Planning A Thanksgiving Meal

I (Helen) know meal planning can seem stressful and overwhelming to some, but I love it. As Thanksgiving approaches (it’s next weekend in Canada), even the most anti-planning entertainer can really benefit from having a game-day strategy. After all, you can’t just go out and buy a frozen turkey the morning of your meal, and expect it to all work out. Well, maybe you could, but the thought of that is kind of giving me heart palpitations.

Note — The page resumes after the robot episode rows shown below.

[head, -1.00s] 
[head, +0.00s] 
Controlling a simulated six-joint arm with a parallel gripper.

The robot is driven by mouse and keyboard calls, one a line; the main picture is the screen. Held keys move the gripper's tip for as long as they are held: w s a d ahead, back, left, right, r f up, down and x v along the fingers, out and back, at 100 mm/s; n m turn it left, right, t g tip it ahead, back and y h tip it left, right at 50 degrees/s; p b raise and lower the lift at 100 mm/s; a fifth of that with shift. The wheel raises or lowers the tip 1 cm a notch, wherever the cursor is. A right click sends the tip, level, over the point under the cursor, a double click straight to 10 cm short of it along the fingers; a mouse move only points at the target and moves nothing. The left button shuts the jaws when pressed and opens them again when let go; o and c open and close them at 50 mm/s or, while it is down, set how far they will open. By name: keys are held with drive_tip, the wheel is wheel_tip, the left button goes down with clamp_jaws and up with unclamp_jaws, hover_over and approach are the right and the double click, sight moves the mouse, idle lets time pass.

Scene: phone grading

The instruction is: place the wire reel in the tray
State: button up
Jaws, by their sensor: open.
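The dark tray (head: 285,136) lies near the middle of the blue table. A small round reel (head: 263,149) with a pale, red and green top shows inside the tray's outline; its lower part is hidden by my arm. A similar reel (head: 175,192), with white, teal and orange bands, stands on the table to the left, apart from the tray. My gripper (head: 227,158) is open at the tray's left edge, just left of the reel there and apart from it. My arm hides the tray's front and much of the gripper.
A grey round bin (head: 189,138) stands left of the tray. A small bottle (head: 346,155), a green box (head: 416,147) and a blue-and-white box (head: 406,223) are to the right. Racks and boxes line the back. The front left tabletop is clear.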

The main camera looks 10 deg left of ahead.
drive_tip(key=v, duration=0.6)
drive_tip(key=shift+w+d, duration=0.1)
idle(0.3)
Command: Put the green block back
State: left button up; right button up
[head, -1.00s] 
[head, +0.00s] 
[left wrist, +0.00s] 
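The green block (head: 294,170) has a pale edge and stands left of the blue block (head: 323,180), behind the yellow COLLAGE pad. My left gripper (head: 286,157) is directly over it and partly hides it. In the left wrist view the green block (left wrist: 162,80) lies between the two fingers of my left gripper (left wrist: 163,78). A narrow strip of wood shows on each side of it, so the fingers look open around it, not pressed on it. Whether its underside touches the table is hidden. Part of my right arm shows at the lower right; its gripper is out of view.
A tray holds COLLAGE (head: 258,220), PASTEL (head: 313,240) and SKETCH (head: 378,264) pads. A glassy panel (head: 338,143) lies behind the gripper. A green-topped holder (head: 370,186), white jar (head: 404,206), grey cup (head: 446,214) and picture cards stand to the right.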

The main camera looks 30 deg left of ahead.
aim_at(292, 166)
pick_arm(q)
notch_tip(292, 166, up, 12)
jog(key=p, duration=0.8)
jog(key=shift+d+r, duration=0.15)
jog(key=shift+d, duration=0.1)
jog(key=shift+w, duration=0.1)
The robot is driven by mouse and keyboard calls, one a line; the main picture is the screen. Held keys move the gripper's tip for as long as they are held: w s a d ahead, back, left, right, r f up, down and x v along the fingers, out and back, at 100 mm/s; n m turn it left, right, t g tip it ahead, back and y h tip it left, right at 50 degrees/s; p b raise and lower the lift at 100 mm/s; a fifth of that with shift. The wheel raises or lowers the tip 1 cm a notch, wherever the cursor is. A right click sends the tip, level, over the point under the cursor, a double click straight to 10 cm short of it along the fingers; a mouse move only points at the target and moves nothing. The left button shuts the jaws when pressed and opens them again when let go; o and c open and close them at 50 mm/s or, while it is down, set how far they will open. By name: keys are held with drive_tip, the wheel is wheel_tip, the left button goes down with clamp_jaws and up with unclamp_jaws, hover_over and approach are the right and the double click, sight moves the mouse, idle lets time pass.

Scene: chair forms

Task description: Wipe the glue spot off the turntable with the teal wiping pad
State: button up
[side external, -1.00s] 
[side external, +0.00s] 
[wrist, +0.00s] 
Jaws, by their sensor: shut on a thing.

Come to think of it, I think this will be the first Thanksgiving meal I’m organizing, but I cook for about thirty people regularly, and have catered larger events, so hopefully what I’ve learned will be of some use to you, especially if you’re hosting your first Thanksgiving meal:

  1. Make a plan. I’ve already extolled the virtues of planning, but seriously, make a plan at least a week ahead of time. Find your recipes for every element of your meal, make a grocery list, and create a schedule for how you’re going to get it done. For example, I’ll be making pastry for apple pie on Wednesday, and preparing the filling and doing the baking on Thursday (our meal is on Friday). Do as much as you can ahead of time, and the day-of preparations won’t feel so daunting.
  2. It’s okay to take shortcuts. If this is your first time hosting a sizable celebration (or if it’s your hundredth time), it’s okay to focus on one or two things you want to do from scratch, and take shortcuts in other places. This is not the time to start churning butter. Maybe your turkey will be of the ready-to-roast variety, but you’re going to try making a pumpkin pie from scratch. Or maybe your pumpkin pie will come from a bakery, but you’re going to make stuffing using an old family recipe. Pick your battles. And if someone compliments you on your store-bought pumpkin pie, just say “thank you.”
  3. Consider allergies. The traditional turkey dinner is actually a great meal to make for people with allergies and food sensitivities, because chances are, everyone will be able to eat something without you going to a whole lot of extra effort. A vegetarian might be missing the main event, but she’ll be able to eat almost everything else. Someone with gluten sensitivities will miss out on stuffing, but he’ll be able to have plenty of other parts of the meal (just don’t cook the stuffing in the turkey). If you’re feeding several people with allergies, and want options for dessert, make something that everyone can eat. An apple crumble made from certified gluten-free oats and coconut oil instead of butter is a great option.
  4. Enlist help. You don’t have to do this on your own. This might look like having a few friends/family members come early to peel potatoes, or it might mean everyone brings their fave side dish (which will help with point #5). Don’t invite everyone to come and help you; if you’re anything like me, this will just stress you out and you’ll have to go hide in the pantry for a few minutes and have a cup of tea. Just ask those who you know will be helpful and encouraging.
  5. It’s about more than the food. Perhaps more than anything else, my season in the kitchen has taught me that I cannot please everyone everyday. When you’re cooking for a group from a variety of places and backgrounds, you’re always going to be missing a “classic” (to them) Thanksgiving dish. But more than likely, you’re going to have something that everyone enjoys, whether it’s the turkey, the mashed potatoes, or the pumpkin pie. And besides, the point of Thanksgiving is not the food. It’s the thanks-giving. The thankfulness for friends and family, and for God’s provision in our lives.

What are your Thanksgiving/entertaining tips?